Request — Read the data and repeat it in full, exactly.

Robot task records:
###

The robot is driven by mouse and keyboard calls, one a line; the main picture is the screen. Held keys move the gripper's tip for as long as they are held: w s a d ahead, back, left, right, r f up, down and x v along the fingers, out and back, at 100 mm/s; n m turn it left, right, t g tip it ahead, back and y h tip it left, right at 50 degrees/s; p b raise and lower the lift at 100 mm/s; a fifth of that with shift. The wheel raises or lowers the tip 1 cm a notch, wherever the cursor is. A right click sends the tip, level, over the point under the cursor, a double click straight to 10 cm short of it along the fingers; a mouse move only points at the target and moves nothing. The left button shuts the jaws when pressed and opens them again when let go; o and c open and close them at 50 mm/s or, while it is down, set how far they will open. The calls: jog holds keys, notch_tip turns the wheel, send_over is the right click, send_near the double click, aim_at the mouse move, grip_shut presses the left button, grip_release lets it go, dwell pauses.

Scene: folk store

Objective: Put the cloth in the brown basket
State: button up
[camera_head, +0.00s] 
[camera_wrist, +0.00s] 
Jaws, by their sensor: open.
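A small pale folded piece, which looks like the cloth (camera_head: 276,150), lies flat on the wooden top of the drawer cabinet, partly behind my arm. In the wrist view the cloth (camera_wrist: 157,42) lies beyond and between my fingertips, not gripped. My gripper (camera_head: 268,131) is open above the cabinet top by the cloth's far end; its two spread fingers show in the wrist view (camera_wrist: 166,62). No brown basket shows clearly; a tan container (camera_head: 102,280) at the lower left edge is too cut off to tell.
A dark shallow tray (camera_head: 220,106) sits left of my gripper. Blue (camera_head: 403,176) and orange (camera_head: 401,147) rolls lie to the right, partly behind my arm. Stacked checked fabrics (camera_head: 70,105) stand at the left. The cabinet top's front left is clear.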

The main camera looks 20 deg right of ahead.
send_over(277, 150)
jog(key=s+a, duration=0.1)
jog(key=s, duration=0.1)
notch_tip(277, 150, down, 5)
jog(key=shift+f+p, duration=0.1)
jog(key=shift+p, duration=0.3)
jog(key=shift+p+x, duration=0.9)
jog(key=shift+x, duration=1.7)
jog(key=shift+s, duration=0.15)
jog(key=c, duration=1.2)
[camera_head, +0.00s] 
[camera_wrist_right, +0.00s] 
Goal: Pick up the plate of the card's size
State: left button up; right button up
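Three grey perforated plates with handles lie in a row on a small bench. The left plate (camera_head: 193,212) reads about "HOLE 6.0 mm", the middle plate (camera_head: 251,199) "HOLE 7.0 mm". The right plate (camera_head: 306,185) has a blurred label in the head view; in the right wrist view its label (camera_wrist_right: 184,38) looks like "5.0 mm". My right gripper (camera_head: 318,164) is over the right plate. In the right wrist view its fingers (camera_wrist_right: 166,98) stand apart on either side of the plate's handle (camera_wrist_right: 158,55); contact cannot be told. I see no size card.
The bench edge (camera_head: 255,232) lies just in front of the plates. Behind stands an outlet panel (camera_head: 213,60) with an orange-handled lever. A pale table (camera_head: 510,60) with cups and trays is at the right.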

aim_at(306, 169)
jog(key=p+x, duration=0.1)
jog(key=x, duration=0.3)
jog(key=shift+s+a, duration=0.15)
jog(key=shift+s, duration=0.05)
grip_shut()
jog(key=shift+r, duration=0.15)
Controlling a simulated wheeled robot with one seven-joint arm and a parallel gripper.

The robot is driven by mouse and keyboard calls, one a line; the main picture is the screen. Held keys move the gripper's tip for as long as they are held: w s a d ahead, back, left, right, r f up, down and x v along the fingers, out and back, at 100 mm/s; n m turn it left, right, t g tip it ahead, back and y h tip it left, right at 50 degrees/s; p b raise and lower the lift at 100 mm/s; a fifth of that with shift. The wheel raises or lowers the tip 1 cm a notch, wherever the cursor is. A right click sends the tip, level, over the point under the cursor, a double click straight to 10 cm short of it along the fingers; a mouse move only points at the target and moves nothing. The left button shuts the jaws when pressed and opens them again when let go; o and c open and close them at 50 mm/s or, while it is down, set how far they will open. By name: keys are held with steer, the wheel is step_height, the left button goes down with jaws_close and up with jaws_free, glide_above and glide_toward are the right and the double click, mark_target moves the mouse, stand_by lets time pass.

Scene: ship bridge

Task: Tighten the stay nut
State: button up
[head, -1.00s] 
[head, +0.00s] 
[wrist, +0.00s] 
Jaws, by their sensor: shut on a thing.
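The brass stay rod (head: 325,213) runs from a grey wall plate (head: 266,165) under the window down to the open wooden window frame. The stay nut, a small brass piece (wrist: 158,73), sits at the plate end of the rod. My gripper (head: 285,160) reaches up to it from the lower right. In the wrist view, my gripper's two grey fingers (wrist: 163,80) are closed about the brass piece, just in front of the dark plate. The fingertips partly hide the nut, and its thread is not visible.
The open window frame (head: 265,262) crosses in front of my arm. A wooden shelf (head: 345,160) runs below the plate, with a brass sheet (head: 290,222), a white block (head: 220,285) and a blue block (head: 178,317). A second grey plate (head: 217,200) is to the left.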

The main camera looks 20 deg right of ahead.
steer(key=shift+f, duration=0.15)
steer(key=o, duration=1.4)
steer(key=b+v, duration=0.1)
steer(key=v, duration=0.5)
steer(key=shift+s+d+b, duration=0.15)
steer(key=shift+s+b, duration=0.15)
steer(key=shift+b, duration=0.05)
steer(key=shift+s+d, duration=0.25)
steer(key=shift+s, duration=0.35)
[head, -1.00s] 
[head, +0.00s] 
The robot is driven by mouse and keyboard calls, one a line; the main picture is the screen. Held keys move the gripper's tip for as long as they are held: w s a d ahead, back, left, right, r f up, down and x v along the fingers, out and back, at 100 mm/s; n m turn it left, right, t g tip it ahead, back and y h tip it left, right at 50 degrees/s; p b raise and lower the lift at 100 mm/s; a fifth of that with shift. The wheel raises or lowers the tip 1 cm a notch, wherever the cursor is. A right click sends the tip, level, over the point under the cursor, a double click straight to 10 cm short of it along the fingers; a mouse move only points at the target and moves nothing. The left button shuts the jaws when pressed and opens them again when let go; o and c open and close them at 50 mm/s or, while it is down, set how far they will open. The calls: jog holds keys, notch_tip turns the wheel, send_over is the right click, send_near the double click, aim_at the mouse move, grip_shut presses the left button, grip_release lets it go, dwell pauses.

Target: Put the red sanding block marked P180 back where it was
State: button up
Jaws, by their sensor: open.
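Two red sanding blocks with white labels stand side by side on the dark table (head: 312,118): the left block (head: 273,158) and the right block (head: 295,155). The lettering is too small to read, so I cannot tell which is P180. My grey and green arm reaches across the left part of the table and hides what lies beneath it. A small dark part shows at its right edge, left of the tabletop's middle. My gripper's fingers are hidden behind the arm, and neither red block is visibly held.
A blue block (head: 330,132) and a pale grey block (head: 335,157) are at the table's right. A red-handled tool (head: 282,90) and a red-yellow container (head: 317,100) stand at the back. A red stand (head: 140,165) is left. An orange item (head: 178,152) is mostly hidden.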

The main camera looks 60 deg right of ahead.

###

Answer for the task —
The robot is driven by mouse and keyboard calls, one a line; the main picture is the screen. Held keys move the gripper's tip for as long as they are held: w s a d ahead, back, left, right, r f up, down and x v along the fingers, out and back, at 100 mm/s; n m turn it left, right, t g tip it ahead, back and y h tip it left, right at 50 degrees/s; p b raise and lower the lift at 100 mm/s; a fifth of that with shift. The wheel raises or lowers the tip 1 cm a notch, wherever the cursor is. A right click sends the tip, level, over the point under the cursor, a double click straight to 10 cm short of it along the fingers; a mouse move only points at the target and moves nothing. The left button shuts the jaws when pressed and opens them again when let go; o and c open and close them at 50 mm/s or, while it is down, set how far they will open. The calls: jog holds keys, notch_tip turns the wheel, send_over is the right click, send_near the double click, aim_at the mouse move, grip_shut presses the left button, grip_release lets it go, dwell pauses.

Scene: folk store

Objective: Put the cloth in the brown basket
State: button up
[camera_head, +0.00s] 
[camera_wrist, +0.00s] 
Jaws, by their sensor: open.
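A small pale folded piece, which looks like the cloth (camera_head: 276,150), lies flat on the wooden top of the drawer cabinet, partly behind my arm. In the wrist view the cloth (camera_wrist: 157,42) lies beyond and between my fingertips, not gripped. My gripper (camera_head: 268,131) is open above the cabinet top by the cloth's far end; its two spread fingers show in the wrist view (camera_wrist: 166,62). No brown basket shows clearly; a tan container (camera_head: 102,280) at the lower left edge is too cut off to tell.
A dark shallow tray (camera_head: 220,106) sits left of my gripper. Blue (camera_head: 403,176) and orange (camera_head: 401,147) rolls lie to the right, partly behind my arm. Stacked checked fabrics (camera_head: 70,105) stand at the left. The cabinet top's front left is clear.

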The main camera looks 20 deg right of ahead.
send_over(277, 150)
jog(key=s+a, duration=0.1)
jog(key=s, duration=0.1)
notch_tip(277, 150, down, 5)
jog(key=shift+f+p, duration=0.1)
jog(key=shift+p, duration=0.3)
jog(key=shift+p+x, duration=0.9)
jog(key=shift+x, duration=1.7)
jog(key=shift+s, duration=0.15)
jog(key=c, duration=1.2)
[camera_head, +0.00s] 
[camera_wrist_right, +0.00s] 
Goal: Pick up the plate of the card's size
State: left button up; right button up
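Three grey perforated plates with handles lie in a row on a small bench. The left plate (camera_head: 193,212) reads about "HOLE 6.0 mm", the middle plate (camera_head: 251,199) "HOLE 7.0 mm". The right plate (camera_head: 306,185) has a blurred label in the head view; in the right wrist view its label (camera_wrist_right: 184,38) looks like "5.0 mm". My right gripper (camera_head: 318,164) is over the right plate. In the right wrist view its fingers (camera_wrist_right: 166,98) stand apart on either side of the plate's handle (camera_wrist_right: 158,55); contact cannot be told. I see no size card.
The bench edge (camera_head: 255,232) lies just in front of the plates. Behind stands an outlet panel (camera_head: 213,60) with an orange-handled lever. A pale table (camera_head: 510,60) with cups and trays is at the right.

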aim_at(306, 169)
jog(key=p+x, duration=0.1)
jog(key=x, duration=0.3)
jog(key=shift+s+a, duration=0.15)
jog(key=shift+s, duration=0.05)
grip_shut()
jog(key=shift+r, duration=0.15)
Controlling a simulated wheeled robot with one seven-joint arm and a parallel gripper.

The robot is driven by mouse and keyboard calls, one a line; the main picture is the screen. Held keys move the gripper's tip for as long as they are held: w s a d ahead, back, left, right, r f up, down and x v along the fingers, out and back, at 100 mm/s; n m turn it left, right, t g tip it ahead, back and y h tip it left, right at 50 degrees/s; p b raise and lower the lift at 100 mm/s; a fifth of that with shift. The wheel raises or lowers the tip 1 cm a notch, wherever the cursor is. A right click sends the tip, level, over the point under the cursor, a double click straight to 10 cm short of it along the fingers; a mouse move only points at the target and moves nothing. The left button shuts the jaws when pressed and opens them again when let go; o and c open and close them at 50 mm/s or, while it is down, set how far they will open. By name: keys are held with steer, the wheel is step_height, the left button goes down with jaws_close and up with jaws_free, glide_above and glide_toward are the right and the double click, mark_target moves the mouse, stand_by lets time pass.

Scene: ship bridge

Task: Tighten the stay nut
State: button up
[head, -1.00s] 
[head, +0.00s] 
[wrist, +0.00s] 
Jaws, by their sensor: shut on a thing.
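The brass stay rod (head: 325,213) runs from a grey wall plate (head: 266,165) under the window down to the open wooden window frame. The stay nut, a small brass piece (wrist: 158,73), sits at the plate end of the rod. My gripper (head: 285,160) reaches up to it from the lower right. In the wrist view, my gripper's two grey fingers (wrist: 163,80) are closed about the brass piece, just in front of the dark plate. The fingertips partly hide the nut, and its thread is not visible.
The open window frame (head: 265,262) crosses in front of my arm. A wooden shelf (head: 345,160) runs below the plate, with a brass sheet (head: 290,222), a white block (head: 220,285) and a blue block (head: 178,317). A second grey plate (head: 217,200) is to the left.

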The main camera looks 20 deg right of ahead.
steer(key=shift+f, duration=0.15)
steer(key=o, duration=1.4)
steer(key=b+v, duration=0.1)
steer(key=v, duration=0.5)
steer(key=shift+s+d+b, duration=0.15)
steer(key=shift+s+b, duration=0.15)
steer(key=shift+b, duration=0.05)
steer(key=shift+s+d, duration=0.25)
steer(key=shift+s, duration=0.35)
[head, -1.00s] 
[head, +0.00s] 
The robot is driven by mouse and keyboard calls, one a line; the main picture is the screen. Held keys move the gripper's tip for as long as they are held: w s a d ahead, back, left, right, r f up, down and x v along the fingers, out and back, at 100 mm/s; n m turn it left, right, t g tip it ahead, back and y h tip it left, right at 50 degrees/s; p b raise and lower the lift at 100 mm/s; a fifth of that with shift. The wheel raises or lowers the tip 1 cm a notch, wherever the cursor is. A right click sends the tip, level, over the point under the cursor, a double click straight to 10 cm short of it along the fingers; a mouse move only points at the target and moves nothing. The left button shuts the jaws when pressed and opens them again when let go; o and c open and close them at 50 mm/s or, while it is down, set how far they will open. The calls: jog holds keys, notch_tip turns the wheel, send_over is the right click, send_near the double click, aim_at the mouse move, grip_shut presses the left button, grip_release lets it go, dwell pauses.

Target: Put the red sanding block marked P180 back where it was
State: button up
Jaws, by their sensor: open.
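Two red sanding blocks with white labels stand side by side on the dark table (head: 312,118): the left block (head: 273,158) and the right block (head: 295,155). The lettering is too small to read, so I cannot tell which is P180. My grey and green arm reaches across the left part of the table and hides what lies beneath it. A small dark part shows at its right edge, left of the tabletop's middle. My gripper's fingers are hidden behind the arm, and neither red block is visibly held.
A blue block (head: 330,132) and a pale grey block (head: 335,157) are at the table's right. A red-handled tool (head: 282,90) and a red-yellow container (head: 317,100) stand at the back. A red stand (head: 140,165) is left. An orange item (head: 178,152) is mostly hidden.

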The main camera looks 60 deg right of ahead.

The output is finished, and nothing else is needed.